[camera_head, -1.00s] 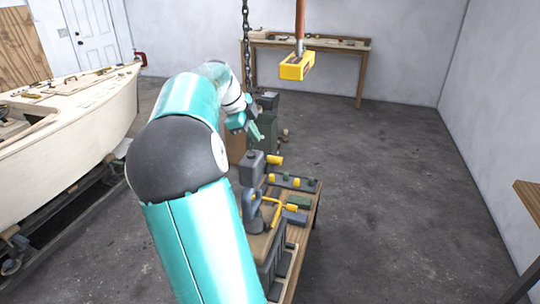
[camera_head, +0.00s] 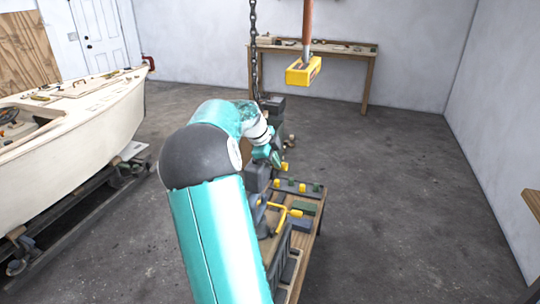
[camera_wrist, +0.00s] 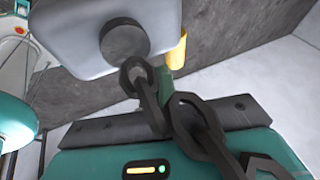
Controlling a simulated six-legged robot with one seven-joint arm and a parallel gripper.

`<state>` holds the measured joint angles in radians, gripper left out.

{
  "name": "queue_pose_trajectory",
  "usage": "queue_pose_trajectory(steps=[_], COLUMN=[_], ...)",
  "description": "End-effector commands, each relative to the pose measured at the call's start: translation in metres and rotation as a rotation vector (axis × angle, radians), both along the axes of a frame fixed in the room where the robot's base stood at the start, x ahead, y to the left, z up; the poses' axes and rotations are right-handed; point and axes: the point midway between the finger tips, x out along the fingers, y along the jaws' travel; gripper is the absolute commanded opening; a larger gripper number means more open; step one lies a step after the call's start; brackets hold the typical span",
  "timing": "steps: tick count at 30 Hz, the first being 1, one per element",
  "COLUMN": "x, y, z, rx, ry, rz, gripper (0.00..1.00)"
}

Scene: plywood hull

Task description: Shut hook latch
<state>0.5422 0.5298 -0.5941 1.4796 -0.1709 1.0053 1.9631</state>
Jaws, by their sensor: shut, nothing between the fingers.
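My gripper (camera_head: 275,158) shows small in the head view, teal and shut, pointing down over the far part of the low bench (camera_head: 318,222). Just beyond its tip is a small yellow piece (camera_head: 285,167). I cannot pick out the hook latch for certain. A yellow bent lever (camera_head: 284,210) stands on the bench, nearer than my gripper and apart from it. In the wrist view, a grey block with a dark round knob (camera_wrist: 124,42) fills the top. Dark chain links (camera_wrist: 190,120) cross close to the camera, and a yellow part (camera_wrist: 177,50) shows behind them.
A dark board (camera_head: 297,187) with yellow and green pieces lies on the bench. A chain (camera_head: 253,50) and a yellow block (camera_head: 303,72) hang above the scene. A boat hull (camera_head: 90,115) stands at left. Floor right of the bench is clear.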

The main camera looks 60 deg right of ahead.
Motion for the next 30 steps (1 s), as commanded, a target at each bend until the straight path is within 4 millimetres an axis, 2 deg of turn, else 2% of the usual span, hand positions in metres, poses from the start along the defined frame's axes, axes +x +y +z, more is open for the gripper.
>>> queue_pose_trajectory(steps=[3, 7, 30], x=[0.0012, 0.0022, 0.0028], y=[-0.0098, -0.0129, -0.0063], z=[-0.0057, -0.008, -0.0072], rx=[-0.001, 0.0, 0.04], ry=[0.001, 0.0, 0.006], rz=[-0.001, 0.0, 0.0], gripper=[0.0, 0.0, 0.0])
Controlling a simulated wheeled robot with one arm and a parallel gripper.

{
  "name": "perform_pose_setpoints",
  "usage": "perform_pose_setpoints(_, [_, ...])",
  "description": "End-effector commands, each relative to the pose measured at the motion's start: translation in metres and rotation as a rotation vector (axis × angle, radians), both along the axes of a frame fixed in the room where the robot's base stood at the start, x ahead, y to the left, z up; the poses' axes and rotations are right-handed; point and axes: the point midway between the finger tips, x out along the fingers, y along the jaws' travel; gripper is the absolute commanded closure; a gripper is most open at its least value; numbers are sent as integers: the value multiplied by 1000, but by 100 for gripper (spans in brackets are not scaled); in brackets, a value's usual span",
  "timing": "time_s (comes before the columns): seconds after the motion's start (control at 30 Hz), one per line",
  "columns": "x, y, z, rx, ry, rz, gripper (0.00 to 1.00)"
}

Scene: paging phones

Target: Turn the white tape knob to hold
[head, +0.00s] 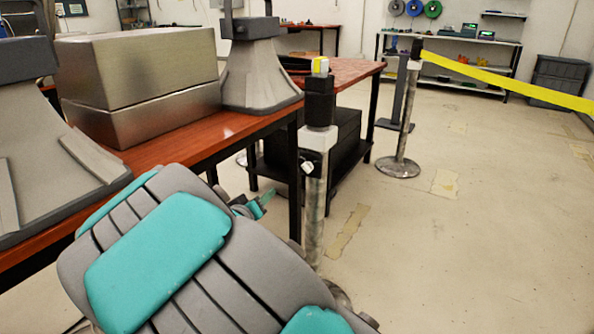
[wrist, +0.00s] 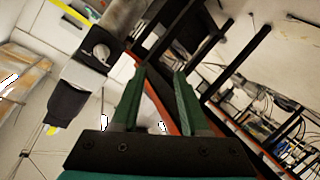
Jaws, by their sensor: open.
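My gripper (wrist: 160,73) is open and empty. Its green fingers point past the right of the knob, apart from it. In the head view my gripper (head: 262,203) is small, left of the post and lower than the knob, partly hidden by my arm.
A wooden table (head: 240,130) with a metal box (head: 140,85) and grey stands lies left of the post. A second post (head: 402,120) holds yellow tape (head: 500,80) stretched right. A black cabinet (head: 330,140) stands behind. Floor at the right is clear.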

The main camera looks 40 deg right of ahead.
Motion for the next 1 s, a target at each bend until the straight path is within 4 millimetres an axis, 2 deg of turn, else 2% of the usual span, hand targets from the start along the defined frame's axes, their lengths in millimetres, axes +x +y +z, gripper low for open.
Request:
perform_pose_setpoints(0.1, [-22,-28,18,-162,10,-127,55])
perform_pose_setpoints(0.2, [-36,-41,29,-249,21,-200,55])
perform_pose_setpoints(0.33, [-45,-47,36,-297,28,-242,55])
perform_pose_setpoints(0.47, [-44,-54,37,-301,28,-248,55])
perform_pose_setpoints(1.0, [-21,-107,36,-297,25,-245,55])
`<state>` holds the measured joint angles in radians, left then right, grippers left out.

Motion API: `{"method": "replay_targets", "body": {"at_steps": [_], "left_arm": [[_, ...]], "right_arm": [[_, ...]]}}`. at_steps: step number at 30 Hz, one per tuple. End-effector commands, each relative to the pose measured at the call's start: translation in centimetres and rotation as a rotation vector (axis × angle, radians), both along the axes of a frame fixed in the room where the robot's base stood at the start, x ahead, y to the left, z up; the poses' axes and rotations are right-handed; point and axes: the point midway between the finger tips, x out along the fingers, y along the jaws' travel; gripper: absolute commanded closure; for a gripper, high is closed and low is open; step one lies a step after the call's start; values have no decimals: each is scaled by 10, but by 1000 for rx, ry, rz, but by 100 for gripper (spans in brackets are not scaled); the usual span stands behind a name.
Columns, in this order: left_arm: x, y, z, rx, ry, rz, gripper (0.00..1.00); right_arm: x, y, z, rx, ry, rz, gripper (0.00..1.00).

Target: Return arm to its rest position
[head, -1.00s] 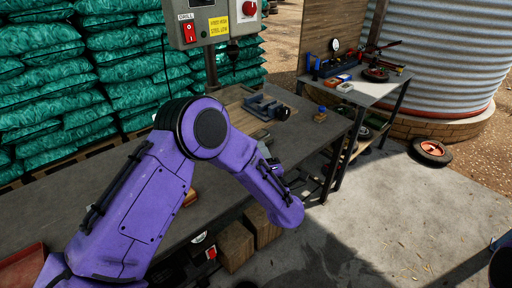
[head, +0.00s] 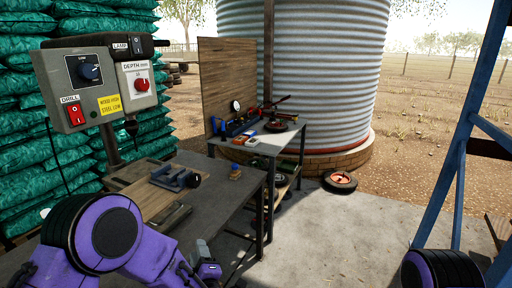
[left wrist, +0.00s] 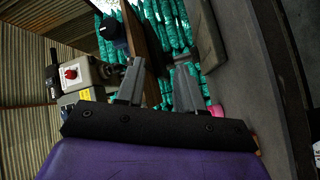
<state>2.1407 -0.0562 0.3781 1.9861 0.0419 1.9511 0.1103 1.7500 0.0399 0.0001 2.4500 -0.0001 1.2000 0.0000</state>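My left arm (head: 105,240) is purple with a black joint and bends at the lower left of the head view. Part of my left gripper (head: 205,258) shows beyond it as a grey piece, beside the front edge of the workbench (head: 225,215). In the left wrist view my left gripper (left wrist: 160,75) has its two grey fingers apart with nothing held between them. My right arm (head: 440,270) shows only as a black and purple part at the bottom right. My right gripper is out of view.
A drill control box (head: 105,82) hangs above the bench. A second table (head: 265,143) with tools stands behind. A blue frame (head: 450,180) rises at right. The concrete floor between is clear.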

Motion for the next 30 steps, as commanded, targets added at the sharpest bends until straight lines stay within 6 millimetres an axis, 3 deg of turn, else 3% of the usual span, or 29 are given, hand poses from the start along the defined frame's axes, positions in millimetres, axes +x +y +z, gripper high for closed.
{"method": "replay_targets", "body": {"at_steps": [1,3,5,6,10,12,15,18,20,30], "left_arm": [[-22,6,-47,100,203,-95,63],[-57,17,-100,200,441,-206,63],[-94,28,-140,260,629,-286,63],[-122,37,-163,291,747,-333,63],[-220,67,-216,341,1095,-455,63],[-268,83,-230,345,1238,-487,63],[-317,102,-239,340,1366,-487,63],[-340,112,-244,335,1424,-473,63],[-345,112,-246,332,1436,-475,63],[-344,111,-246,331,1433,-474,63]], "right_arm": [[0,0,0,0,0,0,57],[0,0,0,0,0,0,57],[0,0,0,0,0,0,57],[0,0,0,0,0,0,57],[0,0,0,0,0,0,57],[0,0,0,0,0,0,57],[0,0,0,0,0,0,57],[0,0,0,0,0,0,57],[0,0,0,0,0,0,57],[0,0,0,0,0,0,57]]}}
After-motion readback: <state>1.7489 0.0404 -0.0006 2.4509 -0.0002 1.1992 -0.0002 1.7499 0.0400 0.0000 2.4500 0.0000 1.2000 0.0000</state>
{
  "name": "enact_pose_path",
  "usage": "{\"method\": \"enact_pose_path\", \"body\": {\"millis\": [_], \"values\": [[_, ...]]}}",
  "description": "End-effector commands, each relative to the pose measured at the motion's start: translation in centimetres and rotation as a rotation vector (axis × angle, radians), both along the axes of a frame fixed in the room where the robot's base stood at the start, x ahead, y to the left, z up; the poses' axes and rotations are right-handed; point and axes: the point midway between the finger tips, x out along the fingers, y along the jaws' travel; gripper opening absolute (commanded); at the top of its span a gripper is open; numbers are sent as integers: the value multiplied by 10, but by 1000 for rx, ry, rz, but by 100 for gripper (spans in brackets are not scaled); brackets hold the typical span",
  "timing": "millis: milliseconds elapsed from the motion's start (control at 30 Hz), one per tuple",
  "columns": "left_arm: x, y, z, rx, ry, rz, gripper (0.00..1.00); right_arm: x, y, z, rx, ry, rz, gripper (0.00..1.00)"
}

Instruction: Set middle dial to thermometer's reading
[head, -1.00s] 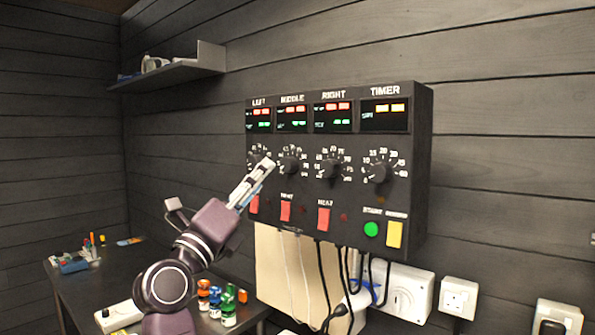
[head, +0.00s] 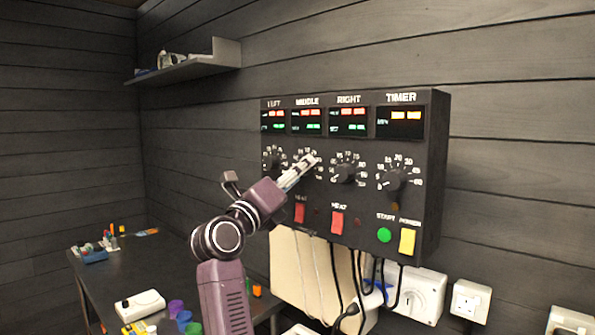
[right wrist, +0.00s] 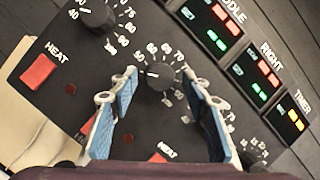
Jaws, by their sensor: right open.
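A black control panel (head: 432,170) hangs on the wall with left, middle, right and timer dials. The middle dial (right wrist: 157,77) is a round black knob with a white mark pointing left in the right wrist view, toward the low end of its scale. My right gripper (right wrist: 160,84) is open, its two blue-padded fingers on either side of this knob; contact cannot be told. In the head view my right gripper (head: 313,162) partly covers the middle dial. The middle display (head: 307,121) shows red and green figures too small to read. I cannot make out a thermometer. My left gripper is not in view.
The left dial (right wrist: 97,14) and right dial (head: 346,172) flank the middle one closely. Red heat switches (head: 338,222) sit below. A dark table (head: 135,262) with small items stands lower left. Cables hang under the panel, near a wall socket (head: 470,299).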

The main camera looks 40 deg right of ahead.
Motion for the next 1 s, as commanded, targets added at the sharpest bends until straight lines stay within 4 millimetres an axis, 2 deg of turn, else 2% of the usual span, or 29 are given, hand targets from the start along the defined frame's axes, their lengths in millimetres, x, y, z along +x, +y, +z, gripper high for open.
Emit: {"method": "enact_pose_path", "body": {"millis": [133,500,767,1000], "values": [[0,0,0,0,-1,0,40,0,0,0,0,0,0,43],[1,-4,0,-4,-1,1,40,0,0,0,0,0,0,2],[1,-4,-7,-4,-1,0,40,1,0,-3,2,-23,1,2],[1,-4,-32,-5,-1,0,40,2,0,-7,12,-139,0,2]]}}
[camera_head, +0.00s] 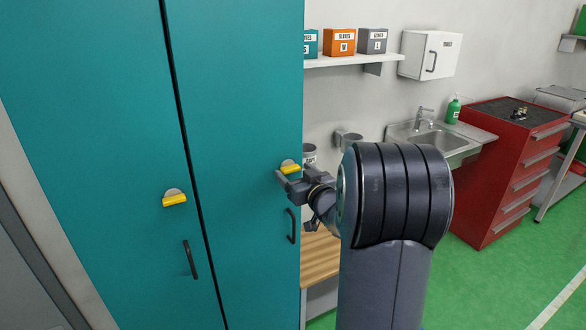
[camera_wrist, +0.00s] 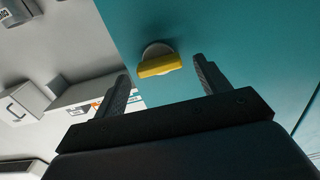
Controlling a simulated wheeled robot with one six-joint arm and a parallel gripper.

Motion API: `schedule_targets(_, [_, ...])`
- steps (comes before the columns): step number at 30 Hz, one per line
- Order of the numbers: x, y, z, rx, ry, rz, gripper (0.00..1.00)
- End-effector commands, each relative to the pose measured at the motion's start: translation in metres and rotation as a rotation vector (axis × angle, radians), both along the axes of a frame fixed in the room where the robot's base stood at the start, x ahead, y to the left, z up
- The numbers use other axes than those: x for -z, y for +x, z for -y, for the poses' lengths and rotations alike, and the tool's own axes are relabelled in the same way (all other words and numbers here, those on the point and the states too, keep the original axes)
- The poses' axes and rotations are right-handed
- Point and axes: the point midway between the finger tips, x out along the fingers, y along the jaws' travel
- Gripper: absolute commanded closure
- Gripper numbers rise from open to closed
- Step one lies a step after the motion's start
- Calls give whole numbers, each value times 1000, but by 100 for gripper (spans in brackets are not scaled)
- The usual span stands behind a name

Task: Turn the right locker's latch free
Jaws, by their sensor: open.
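The right locker (camera_head: 248,130) is a teal door with a yellow latch (camera_head: 291,169) on a round grey plate and a black handle (camera_head: 291,226) below it. The latch bar lies about level in the head view. My gripper (camera_head: 282,178) is beside this latch, its fingers partly hidden by its own body. In the wrist view the latch (camera_wrist: 160,66) shows ahead of the open, empty fingers (camera_wrist: 160,75), roughly between them and a little beyond the tips. I see no clear contact. The left locker (camera_head: 95,130) has its own yellow latch (camera_head: 174,198), also about level.
Right of the lockers are a wooden bench top (camera_head: 320,262), a wall shelf (camera_head: 345,61) with glove boxes, a white wall cabinet (camera_head: 431,54), a sink (camera_head: 430,140) and a red drawer cabinet (camera_head: 492,180). Green floor (camera_head: 500,285) is clear at the lower right.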

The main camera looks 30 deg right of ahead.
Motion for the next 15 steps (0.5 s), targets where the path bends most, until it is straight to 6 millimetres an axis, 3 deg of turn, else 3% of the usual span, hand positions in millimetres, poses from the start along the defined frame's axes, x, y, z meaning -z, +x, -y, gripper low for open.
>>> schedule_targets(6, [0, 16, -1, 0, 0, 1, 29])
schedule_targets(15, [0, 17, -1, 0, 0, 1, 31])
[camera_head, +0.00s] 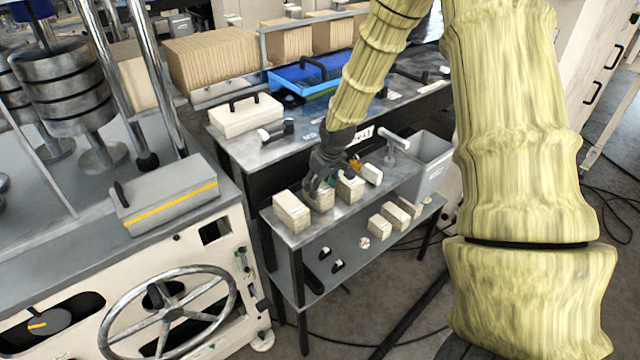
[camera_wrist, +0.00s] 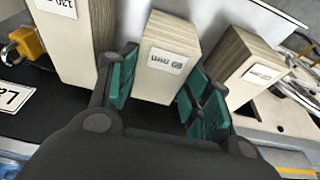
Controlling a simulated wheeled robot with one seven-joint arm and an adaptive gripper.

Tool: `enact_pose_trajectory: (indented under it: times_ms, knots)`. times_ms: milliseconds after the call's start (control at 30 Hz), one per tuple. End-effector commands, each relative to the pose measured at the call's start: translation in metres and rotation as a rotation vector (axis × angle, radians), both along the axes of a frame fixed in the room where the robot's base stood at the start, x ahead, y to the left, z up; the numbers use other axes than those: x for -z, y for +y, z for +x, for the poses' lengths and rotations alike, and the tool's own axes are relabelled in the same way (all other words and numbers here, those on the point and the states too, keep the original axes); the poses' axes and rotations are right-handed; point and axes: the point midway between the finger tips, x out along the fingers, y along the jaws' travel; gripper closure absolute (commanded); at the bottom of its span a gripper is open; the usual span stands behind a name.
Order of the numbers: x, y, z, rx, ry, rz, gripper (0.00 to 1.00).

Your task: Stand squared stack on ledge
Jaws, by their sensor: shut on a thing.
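My gripper (camera_head: 318,180) reaches down to the metal ledge (camera_head: 350,211), the upper level of a small two-level stand. In the wrist view, its teal-padded fingers (camera_wrist: 165,98) are shut on the squared stack (camera_wrist: 160,82), a pale block with a label ending in "mm". The stack (camera_head: 321,200) stands upright in the head view, at the ledge; whether its base touches cannot be told. One stack (camera_head: 292,212) stands to its left and another (camera_head: 350,188) to its right. Both neighbours also show in the wrist view, at left (camera_wrist: 90,45) and right (camera_wrist: 240,68).
A grey bin (camera_head: 432,165) stands at the ledge's right end. Several pale blocks (camera_head: 393,217) lie on the lower shelf. A taller metal table with a white case (camera_head: 246,115) and blue tray (camera_head: 310,75) stands behind. A machine with a handwheel (camera_head: 170,318) stands at left.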

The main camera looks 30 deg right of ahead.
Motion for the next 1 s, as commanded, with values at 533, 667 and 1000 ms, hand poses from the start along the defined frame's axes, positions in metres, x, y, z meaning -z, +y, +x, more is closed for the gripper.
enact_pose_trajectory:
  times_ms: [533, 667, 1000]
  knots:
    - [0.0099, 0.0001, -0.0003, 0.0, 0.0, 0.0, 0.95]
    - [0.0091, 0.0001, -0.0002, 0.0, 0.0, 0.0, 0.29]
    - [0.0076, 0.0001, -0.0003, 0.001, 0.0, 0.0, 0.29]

**Task**
Go through the records and copy each line with "parallel" in it.

**Answer to the exercise**
Controlling a simulated six-legged robot with one seven-joint arm and a parallel gripper.
Controlling a simulated wheeled robot with one arm and a parallel gripper.
Controlling a simulated wheeled robot with one six-joint arm and a parallel gripper.

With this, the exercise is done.